A pesar de que, como escribe Graciela Speranza en Fuera de campo, un libro sobre “el efecto Duchamp” en la Argentina, el influjo del autor de El gran vidrio alcanza, como quizá ningún otro personaje del siglo XX, a todo el arte contemporáneo, “incluso a artistas que nunca conocieron su obra”, la pregunta por su irradiación en el pensamiento y la poesía de Octavio Paz responde a algo más que a la posibilidad de que Duchamp estuviera entonces, como lo sigue estando ahora, “en el aire”, flotando en el horizonte de todo aquel que se interese en la fluidez intermediática, en la promiscuidad de dispositivos y estrategias artísticas. Las razones detrás de esta pregunta (que, me temo, apenas podré esbozar en la serie de anotaciones y vislumbres que siguen) son en realidad múltiples y de alcances diversos, así que me limitaré a mencionar únicamente dos.

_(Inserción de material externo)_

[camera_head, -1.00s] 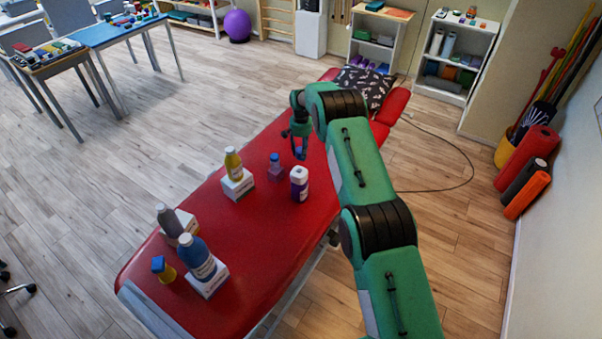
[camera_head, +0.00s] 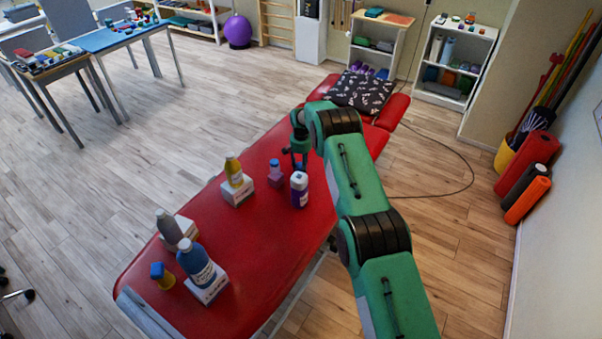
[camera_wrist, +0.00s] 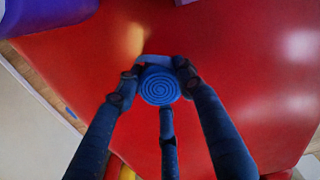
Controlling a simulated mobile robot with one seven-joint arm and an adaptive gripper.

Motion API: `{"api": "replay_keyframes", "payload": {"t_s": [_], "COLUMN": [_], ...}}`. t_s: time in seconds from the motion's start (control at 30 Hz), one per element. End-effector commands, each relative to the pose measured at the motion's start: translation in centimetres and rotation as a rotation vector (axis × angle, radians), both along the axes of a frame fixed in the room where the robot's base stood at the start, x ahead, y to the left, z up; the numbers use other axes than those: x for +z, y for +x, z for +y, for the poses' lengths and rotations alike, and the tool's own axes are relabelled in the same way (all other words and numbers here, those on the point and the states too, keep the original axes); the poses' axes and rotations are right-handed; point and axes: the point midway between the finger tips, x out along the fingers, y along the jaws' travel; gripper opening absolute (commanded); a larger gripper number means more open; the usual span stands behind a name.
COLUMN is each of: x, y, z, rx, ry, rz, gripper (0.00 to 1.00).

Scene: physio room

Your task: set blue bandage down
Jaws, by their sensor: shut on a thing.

En primer lugar, el sorprendente —por detallado y perspicaz— arco de atención que Paz le dedica a la obra y a la figura de Duchamp, que abarca más de una década: de 1966, año en que escribe el texto que dará cuerpo al “libro-maleta” Marcel Duchamp o El castillo de la pureza, a 1978, año en que revisa y corrige Apariencia desnuda (publicado originalmente en 1973). Diez años de interpretación y asedio, de diálogo y deslumbramiento, de repasar la obra y los gestos del artista —incluida su engañosa resolución de abandonar el arte para dedicarse al ajedrez—, y que no excluyó la colaboración en retrospectivas y homenajes en museos de los Estados Unidos.

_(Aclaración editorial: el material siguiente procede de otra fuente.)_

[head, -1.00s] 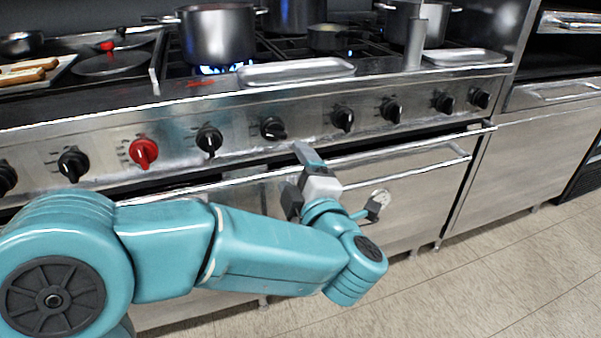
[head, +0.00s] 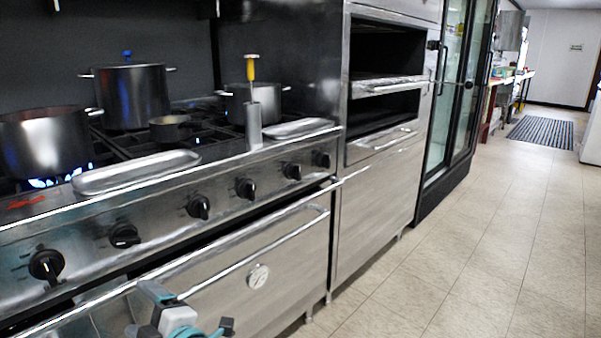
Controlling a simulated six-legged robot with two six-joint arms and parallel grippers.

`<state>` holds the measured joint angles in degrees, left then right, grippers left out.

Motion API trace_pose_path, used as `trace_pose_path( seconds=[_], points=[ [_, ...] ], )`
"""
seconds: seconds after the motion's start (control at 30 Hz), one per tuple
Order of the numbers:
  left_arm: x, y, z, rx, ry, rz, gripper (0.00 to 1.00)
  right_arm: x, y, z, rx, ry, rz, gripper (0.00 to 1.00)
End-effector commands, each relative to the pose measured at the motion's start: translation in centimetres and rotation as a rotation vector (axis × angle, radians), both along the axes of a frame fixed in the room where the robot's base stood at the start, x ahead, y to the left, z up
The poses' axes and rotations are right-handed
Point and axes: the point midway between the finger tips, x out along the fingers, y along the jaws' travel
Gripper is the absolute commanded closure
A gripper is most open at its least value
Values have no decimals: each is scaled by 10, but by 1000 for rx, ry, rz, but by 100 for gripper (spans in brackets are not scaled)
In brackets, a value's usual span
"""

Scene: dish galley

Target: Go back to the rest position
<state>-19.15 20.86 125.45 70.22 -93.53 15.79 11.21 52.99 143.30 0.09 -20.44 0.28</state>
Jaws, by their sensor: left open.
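My left gripper (head: 148,311) is at the bottom edge of the head view, left of centre. Its grey fingers are spread apart with nothing visible between them. It is in front of the oven door of the stove (head: 215,275), below the row of black knobs. Only the gripper and a bit of teal wrist show; the rest of the left arm is out of frame. My right gripper is not in view.
The stove's long oven handle (head: 255,255) is close to the gripper. Pots, including a large pot (head: 130,95), stand on the burners, with a blue flame (head: 50,182) at left. Tall ovens and a glass-door fridge (head: 455,90) follow. The tiled floor (head: 450,250) at right is clear.

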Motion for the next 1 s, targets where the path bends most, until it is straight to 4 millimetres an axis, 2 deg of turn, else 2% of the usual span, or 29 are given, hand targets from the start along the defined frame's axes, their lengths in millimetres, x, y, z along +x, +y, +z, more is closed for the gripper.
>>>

En segundo lugar, el marcado contraste entre la apertura crítica de Paz, su avidez intelectual y su curiosidad por proyectos desafiantes que se proponían dinamitar la noción moderna de “obra” y, por otra parte, la cerrazón, sino es que el desdén, hacia el arte contemporáneo que muestran muchos de los escritores y críticos que se autodenominan sus “herederos intelectuales”, en especial hacia el llamado arte conceptual —acaso el que más le debe a Duchamp—, un arte al que, con un rigor más bien peregrino y una superficialidad que haría enrojecer al propio Paz, tachan de “no entendible”, ya sea por demasiado abstruso o demasiado fácil, con esa fatuidad irresponsable de institutriz endomingada que, ante una pieza como L.H.O.O.Q. (la Mona Lisa con mostacho y barba de mosquetero), exclama en un tono tieso y regañón modulado adrede para resultar irritante: “¡Bah, no es más que la travesura de un niño!”.

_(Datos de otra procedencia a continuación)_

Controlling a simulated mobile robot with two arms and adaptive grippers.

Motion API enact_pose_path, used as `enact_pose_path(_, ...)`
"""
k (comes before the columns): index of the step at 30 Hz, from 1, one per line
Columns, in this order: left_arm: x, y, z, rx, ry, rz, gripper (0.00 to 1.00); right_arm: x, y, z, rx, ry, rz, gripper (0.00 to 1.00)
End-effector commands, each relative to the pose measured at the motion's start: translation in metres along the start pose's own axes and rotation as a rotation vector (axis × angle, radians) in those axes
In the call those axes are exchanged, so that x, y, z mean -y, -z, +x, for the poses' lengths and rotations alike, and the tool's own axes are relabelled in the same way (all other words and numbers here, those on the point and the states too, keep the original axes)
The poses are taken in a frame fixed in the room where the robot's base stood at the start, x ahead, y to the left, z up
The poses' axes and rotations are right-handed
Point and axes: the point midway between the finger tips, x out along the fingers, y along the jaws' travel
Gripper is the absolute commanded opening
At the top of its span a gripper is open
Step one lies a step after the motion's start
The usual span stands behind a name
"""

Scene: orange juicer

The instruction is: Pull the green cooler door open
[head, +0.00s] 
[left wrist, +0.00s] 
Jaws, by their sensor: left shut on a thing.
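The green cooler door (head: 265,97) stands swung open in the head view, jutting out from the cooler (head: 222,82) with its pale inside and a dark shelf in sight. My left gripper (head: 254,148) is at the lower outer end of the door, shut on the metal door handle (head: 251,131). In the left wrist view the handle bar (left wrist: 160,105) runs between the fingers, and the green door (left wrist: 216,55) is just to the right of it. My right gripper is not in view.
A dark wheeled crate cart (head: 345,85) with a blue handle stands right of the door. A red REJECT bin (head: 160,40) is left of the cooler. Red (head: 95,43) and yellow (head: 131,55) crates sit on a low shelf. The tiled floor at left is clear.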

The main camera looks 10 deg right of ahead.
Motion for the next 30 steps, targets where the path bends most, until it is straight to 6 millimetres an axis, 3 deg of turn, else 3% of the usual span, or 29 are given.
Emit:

Tal vez la valía de un artista pueda medirse también en función de la impronta que deja en la sensibilidad de los demás artistas, no sólo por la forma en que altera la mirada y consigue que las cosas se nos presenten como filtradas por su prisma, sino por la sacudida que es capaz de producir en la práctica misma, por el ensanchamiento o fractura que introduce en los límites reconocidos de su arte. Si Duchamp es, como reconoce Paz en la primera línea de El castillo de la pureza, uno de los pintores que han ejercido mayor influencia en el siglo XX, lo es en buena medida porque abandonó la pintura y, con ella, gran parte de los valores románticos que la sostenían, en aras de una operación artística que tiene tanto de desplante humorístico como de juego filosófico. Por su osadía y sus implicaciones a la vez corrosivas y vivificantes, la operación de Duchamp invita al contagio y a la réplica, a trasladar esa perturbación a otros lenguajes y tradiciones, pues, como apuntó John Cage, provoca entre otras cosas el extraño milagro de que los demás se vuelvan creativos.

Si todo artista crea a sus precursores, ¿acaso Paz buscaba en Duchamp un antecedente y un cómplice, una prefiguración y un compañero de ruta? ¿Había descubierto en sus conversaciones y encuentros un diálogo secreto entre sus obras, un punto de contacto que era a la vez un puente y una vía promisoria de exploración? Más allá de que Paz defendía que la poesía casi siempre se adelanta y abre caminos insospechados que luego retomarán otras artes, ¿había atisbado que el paso dado por Duchamp era en realidad un salto mortal sin precedentes y que, tal como señaló Brion Gysin en 1959, el mundo del arte se había adelantado por mucho al de la literatura?

Por la tensión que establece entre texto e imagen, por la centralidad que da a los juegos de palabras y la ironía, por la crítica del lenguaje artístico como una vía de comunicación (que cierra la puerta a los suspiros recalcitrantes por “entender” las obras), es incuestionable que la aventura emprendida por Duchamp debía resultarle sugerente no sólo como uno de los muchos artistas visuales sobre los que escribió, sino como una alternativa radical, al mismo tiempo viva y trasplantable: la de desarrollar una filosofía plástica, una reflexión sobre la idea moderna de obra de arte que no descreyera de la imagen ni el humor y se resolviera, además, en el espacio mismo que cuestiona, con la contundencia a un tiempo transparente y perdurablemente ambigua de la obra de arte.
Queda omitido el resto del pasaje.